> _Short task_: Begin with the line containing "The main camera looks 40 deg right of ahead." and copy each line exactly through the last line of the entries, inclusive.
======== The input ========
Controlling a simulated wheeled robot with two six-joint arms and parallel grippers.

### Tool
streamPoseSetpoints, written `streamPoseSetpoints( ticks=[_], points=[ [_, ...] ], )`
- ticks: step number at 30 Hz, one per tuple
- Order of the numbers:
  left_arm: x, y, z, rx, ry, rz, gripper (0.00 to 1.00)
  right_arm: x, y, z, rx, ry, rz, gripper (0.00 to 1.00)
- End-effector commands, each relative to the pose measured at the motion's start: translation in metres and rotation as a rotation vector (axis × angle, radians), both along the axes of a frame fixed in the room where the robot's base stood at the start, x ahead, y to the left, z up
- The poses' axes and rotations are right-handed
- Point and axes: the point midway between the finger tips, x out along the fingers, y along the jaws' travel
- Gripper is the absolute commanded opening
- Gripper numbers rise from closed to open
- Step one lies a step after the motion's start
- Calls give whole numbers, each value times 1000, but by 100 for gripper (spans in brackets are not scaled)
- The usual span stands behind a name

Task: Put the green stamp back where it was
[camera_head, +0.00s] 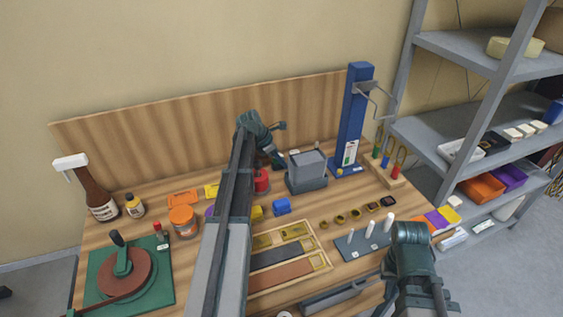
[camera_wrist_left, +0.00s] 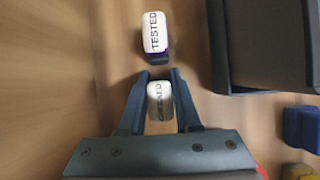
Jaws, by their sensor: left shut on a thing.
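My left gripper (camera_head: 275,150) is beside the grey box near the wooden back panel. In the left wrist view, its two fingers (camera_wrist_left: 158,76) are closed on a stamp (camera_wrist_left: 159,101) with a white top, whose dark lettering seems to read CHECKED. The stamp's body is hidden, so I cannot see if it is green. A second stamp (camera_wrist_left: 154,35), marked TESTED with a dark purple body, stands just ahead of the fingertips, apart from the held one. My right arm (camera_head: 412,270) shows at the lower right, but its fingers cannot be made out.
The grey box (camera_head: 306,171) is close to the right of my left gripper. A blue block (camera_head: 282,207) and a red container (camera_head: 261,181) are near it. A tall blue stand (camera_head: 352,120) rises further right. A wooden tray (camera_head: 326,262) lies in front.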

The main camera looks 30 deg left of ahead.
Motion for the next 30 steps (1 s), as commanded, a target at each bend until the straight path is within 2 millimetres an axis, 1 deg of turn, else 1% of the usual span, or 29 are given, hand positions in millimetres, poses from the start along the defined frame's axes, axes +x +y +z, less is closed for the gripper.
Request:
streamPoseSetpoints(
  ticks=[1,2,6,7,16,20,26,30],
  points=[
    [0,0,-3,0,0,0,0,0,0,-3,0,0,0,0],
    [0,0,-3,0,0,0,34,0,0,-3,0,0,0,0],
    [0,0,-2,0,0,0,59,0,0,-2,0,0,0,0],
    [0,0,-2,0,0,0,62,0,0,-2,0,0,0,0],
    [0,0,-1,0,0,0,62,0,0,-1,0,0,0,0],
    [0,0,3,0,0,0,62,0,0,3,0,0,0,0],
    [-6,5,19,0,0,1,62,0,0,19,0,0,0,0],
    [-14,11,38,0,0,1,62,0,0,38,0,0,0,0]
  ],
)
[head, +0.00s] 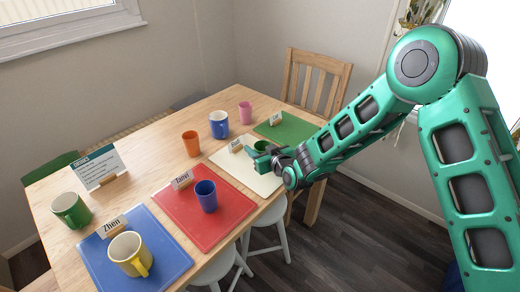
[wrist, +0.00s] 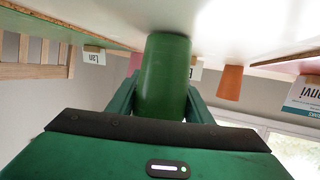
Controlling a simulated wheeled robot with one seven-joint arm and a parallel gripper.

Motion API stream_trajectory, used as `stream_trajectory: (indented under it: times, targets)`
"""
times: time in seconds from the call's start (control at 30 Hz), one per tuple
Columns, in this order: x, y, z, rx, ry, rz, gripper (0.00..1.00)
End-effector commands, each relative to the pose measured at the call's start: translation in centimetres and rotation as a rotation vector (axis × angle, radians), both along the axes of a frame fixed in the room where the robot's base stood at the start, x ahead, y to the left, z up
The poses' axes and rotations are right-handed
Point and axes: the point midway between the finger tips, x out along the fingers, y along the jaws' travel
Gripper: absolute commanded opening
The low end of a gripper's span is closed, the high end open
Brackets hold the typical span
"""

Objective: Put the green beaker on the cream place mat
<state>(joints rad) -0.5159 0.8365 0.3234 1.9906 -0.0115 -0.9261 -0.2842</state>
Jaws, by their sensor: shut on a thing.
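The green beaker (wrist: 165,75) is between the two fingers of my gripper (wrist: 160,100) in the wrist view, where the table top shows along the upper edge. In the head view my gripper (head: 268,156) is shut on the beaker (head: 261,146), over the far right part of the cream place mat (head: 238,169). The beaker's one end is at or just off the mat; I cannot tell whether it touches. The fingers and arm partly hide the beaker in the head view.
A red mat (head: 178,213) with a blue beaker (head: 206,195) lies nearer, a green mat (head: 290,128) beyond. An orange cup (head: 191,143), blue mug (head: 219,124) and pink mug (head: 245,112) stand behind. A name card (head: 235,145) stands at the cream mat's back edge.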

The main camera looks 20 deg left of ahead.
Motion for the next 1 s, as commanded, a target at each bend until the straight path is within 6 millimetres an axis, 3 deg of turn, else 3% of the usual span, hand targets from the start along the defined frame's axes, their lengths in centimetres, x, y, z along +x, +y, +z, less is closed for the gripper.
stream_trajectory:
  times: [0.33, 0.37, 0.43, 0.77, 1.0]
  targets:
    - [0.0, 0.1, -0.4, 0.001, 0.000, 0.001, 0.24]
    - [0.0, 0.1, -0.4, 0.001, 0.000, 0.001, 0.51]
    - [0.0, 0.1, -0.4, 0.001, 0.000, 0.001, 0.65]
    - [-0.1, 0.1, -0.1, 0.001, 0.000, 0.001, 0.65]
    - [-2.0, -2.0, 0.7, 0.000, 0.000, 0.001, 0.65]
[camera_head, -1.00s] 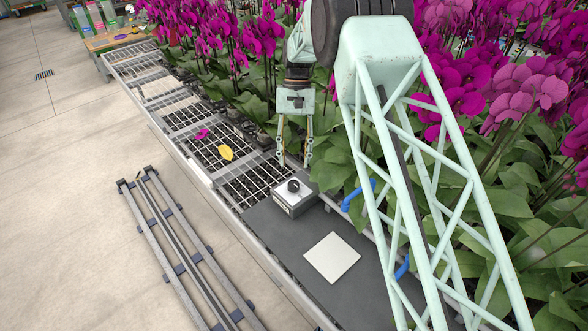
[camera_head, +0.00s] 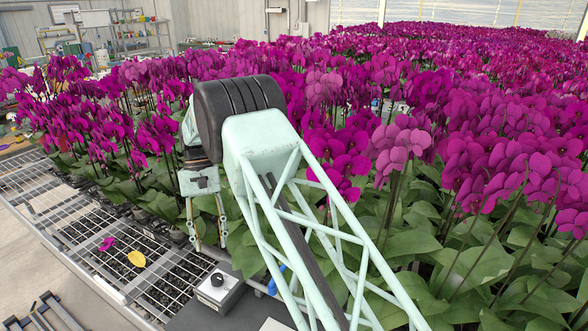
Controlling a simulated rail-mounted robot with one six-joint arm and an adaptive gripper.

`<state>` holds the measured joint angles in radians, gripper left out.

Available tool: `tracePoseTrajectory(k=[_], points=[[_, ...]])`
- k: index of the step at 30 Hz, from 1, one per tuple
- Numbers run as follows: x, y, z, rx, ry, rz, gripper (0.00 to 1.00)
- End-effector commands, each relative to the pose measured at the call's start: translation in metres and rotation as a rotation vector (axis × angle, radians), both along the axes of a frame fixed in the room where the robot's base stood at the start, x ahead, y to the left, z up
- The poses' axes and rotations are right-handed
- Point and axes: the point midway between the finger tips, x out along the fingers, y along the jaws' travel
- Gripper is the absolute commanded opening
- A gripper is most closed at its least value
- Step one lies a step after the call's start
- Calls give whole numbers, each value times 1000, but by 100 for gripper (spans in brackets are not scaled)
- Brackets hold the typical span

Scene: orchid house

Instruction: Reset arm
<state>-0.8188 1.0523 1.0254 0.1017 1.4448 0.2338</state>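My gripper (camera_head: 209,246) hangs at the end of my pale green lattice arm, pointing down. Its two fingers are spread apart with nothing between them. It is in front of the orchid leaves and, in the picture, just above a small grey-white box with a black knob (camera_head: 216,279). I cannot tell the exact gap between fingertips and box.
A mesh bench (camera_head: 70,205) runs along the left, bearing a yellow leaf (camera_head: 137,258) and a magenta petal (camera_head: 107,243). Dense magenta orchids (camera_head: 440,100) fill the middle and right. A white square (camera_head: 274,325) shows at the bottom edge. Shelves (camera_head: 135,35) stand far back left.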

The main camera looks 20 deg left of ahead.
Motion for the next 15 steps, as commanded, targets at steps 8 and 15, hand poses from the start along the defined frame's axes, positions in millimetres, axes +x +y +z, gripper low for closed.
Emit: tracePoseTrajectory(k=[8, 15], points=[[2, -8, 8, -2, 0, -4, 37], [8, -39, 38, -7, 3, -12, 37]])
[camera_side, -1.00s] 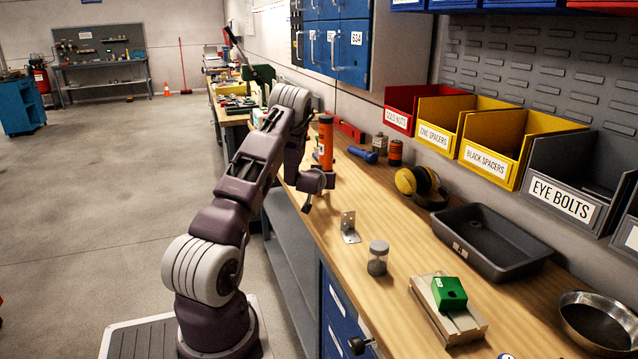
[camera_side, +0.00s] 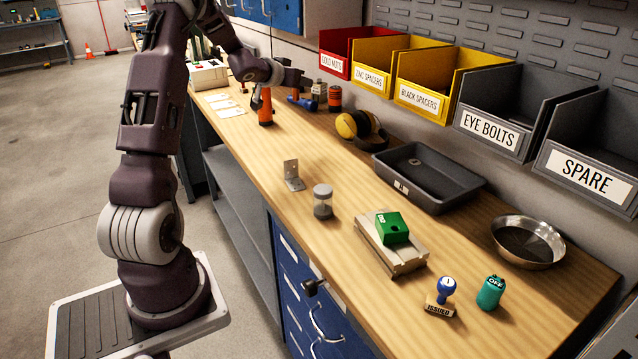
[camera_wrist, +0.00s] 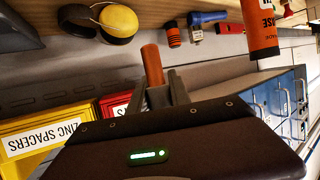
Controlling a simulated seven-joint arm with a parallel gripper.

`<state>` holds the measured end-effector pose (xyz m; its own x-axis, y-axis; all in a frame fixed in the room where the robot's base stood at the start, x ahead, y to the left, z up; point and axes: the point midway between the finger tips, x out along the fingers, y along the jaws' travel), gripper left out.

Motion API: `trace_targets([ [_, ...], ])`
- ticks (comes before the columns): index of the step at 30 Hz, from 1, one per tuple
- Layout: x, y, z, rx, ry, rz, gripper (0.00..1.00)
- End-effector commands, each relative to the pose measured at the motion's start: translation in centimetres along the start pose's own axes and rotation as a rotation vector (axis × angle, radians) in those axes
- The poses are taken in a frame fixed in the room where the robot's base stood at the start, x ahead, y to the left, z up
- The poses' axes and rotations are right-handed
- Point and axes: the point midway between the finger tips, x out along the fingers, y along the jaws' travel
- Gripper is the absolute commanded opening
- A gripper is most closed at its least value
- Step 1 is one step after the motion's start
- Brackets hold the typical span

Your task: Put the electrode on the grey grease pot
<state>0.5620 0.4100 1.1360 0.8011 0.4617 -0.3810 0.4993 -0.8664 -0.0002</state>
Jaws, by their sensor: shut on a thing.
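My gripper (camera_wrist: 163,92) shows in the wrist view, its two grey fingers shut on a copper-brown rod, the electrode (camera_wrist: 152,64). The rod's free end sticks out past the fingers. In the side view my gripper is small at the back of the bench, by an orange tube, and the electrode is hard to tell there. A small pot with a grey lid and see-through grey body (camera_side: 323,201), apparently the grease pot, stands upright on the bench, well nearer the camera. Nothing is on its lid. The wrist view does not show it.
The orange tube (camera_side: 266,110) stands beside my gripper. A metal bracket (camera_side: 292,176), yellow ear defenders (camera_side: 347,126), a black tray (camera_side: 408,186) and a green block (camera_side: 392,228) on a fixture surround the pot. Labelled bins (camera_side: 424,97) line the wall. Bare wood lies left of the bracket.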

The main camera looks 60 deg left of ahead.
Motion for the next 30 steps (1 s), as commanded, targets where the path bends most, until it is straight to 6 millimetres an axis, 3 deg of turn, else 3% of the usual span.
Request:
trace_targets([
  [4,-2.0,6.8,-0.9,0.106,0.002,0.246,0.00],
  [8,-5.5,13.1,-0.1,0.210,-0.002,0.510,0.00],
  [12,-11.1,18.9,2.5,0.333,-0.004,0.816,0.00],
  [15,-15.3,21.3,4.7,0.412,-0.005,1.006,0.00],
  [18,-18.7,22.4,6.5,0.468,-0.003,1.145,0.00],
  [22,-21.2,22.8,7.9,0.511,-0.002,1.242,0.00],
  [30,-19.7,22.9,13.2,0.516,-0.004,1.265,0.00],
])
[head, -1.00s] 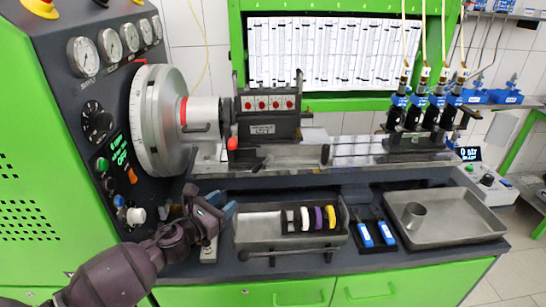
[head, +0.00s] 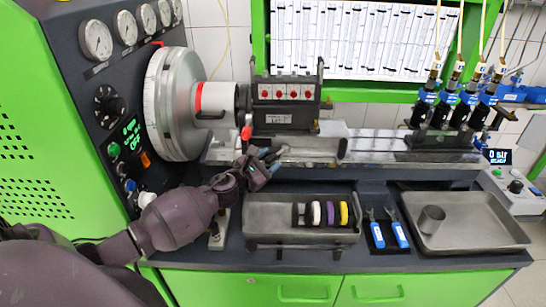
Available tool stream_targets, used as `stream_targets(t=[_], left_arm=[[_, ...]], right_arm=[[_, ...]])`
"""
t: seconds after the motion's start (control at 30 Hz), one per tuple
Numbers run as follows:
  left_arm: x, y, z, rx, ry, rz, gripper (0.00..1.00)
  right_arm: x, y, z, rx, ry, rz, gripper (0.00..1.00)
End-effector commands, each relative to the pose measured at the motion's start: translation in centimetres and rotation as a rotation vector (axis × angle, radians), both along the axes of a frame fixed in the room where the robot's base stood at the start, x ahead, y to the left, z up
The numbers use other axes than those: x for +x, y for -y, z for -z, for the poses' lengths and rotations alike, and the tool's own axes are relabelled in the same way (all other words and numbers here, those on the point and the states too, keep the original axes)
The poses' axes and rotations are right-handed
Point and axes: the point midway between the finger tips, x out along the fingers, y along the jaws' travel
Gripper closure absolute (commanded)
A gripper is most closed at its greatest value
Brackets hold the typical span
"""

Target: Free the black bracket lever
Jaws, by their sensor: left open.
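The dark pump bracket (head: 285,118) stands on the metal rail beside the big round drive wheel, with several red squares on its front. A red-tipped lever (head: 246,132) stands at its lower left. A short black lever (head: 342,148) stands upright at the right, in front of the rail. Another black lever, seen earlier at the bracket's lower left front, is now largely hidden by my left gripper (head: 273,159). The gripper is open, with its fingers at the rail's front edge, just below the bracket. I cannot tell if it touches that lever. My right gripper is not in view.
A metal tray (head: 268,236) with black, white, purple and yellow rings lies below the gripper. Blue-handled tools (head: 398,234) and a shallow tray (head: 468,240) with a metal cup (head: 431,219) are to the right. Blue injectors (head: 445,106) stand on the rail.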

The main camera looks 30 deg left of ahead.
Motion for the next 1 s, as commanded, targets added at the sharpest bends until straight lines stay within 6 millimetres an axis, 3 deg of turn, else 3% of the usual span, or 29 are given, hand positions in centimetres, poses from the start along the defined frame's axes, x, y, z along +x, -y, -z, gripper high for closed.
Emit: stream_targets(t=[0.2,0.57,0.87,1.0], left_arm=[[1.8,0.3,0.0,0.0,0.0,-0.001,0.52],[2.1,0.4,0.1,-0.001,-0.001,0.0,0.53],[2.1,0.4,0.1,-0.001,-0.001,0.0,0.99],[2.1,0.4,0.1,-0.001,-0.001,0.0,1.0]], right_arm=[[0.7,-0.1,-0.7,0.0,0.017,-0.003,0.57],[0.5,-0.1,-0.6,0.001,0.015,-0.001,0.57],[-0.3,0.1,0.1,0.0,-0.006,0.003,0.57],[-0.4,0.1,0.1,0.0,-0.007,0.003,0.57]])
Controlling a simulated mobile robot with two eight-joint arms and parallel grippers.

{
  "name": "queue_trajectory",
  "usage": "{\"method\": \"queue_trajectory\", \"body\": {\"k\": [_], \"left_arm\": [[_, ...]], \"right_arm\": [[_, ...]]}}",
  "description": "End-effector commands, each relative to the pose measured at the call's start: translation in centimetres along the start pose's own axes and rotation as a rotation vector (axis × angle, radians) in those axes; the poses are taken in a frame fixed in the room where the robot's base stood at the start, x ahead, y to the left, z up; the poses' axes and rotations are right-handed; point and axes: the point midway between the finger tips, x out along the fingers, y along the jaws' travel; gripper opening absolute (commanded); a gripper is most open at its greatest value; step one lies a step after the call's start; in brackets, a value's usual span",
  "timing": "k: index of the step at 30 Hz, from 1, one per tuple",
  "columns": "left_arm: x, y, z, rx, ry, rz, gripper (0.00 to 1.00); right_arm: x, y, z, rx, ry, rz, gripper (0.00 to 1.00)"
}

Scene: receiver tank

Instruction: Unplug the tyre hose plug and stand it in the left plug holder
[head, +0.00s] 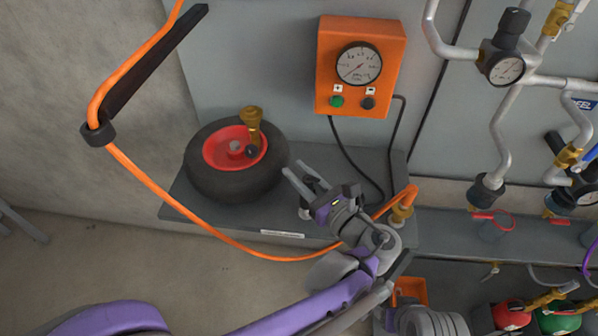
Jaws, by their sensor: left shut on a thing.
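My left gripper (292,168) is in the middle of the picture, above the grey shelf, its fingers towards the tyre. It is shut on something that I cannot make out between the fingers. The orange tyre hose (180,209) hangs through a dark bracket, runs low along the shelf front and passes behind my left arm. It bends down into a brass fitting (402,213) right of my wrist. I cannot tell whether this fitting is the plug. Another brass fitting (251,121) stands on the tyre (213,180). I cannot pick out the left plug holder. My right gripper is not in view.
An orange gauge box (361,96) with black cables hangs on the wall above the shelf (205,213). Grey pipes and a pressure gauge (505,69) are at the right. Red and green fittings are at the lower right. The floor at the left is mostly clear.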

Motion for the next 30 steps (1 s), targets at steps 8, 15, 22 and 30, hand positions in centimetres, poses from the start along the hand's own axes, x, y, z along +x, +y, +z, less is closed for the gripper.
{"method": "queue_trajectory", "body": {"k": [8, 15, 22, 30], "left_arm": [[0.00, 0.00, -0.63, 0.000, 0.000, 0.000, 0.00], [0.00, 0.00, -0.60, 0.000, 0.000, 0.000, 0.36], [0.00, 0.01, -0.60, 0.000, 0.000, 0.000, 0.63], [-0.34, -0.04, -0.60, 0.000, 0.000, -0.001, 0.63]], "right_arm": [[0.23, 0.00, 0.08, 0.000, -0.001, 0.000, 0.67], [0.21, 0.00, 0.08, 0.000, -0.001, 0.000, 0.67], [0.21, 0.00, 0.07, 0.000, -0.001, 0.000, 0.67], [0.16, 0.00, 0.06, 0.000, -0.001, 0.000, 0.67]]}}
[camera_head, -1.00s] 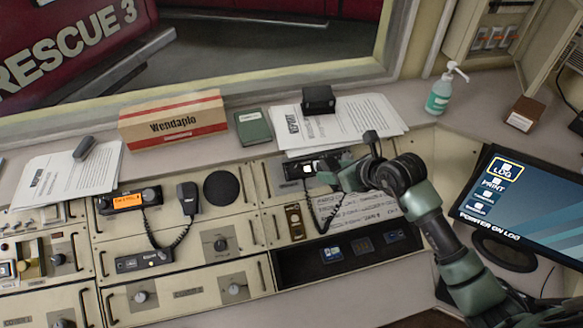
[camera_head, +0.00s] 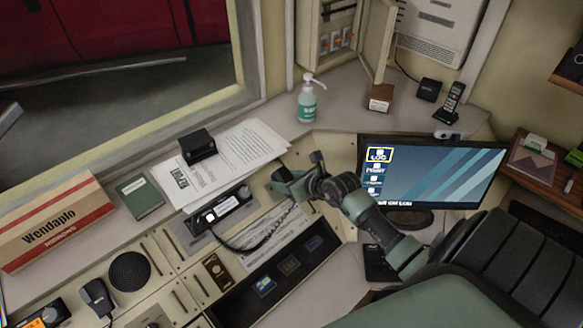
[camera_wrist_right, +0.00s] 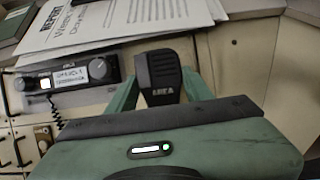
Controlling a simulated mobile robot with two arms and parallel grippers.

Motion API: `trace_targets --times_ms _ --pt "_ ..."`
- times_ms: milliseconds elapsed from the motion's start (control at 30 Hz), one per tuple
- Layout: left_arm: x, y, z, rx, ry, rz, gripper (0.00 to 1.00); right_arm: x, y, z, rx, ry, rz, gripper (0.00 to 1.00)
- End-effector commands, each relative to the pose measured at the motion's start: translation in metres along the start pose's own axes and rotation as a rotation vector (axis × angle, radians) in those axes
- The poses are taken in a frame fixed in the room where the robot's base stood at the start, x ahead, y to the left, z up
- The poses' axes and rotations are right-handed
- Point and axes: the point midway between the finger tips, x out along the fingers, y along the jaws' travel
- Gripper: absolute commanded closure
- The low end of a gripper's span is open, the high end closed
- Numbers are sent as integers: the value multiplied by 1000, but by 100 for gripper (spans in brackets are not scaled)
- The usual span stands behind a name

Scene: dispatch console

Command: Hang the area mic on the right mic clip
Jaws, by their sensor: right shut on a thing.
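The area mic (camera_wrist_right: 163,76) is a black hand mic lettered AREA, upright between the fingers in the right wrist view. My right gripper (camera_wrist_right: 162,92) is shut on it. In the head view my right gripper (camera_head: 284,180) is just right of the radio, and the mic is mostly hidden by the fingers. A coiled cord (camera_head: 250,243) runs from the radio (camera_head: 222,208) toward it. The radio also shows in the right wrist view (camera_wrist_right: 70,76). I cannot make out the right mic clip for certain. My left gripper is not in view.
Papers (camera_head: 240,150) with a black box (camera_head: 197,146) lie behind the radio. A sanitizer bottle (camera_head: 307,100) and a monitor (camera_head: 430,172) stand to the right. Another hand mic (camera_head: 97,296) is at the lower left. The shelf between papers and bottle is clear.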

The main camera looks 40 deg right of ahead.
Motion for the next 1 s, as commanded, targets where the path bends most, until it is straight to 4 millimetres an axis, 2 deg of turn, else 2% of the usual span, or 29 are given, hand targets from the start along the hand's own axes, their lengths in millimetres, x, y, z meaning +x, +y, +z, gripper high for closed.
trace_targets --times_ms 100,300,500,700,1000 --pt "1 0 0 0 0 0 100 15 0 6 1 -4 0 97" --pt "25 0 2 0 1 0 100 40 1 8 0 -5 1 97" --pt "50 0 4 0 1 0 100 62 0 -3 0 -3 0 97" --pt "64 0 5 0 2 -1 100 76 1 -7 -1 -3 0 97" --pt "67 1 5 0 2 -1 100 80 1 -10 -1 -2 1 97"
========
> _Output below_:
The main camera looks 40 deg right of ahead.
Motion for the next 1 s, as commanded, targets where the path bends most, until it is straight to 4 millimetres an axis, 2 deg of turn, else 2% of the usual span, or 29 are given, hand targets from the start along the hand's own axes, their lengths in millimetres, x, y, z meaning +x, +y, +z, gripper high for closed.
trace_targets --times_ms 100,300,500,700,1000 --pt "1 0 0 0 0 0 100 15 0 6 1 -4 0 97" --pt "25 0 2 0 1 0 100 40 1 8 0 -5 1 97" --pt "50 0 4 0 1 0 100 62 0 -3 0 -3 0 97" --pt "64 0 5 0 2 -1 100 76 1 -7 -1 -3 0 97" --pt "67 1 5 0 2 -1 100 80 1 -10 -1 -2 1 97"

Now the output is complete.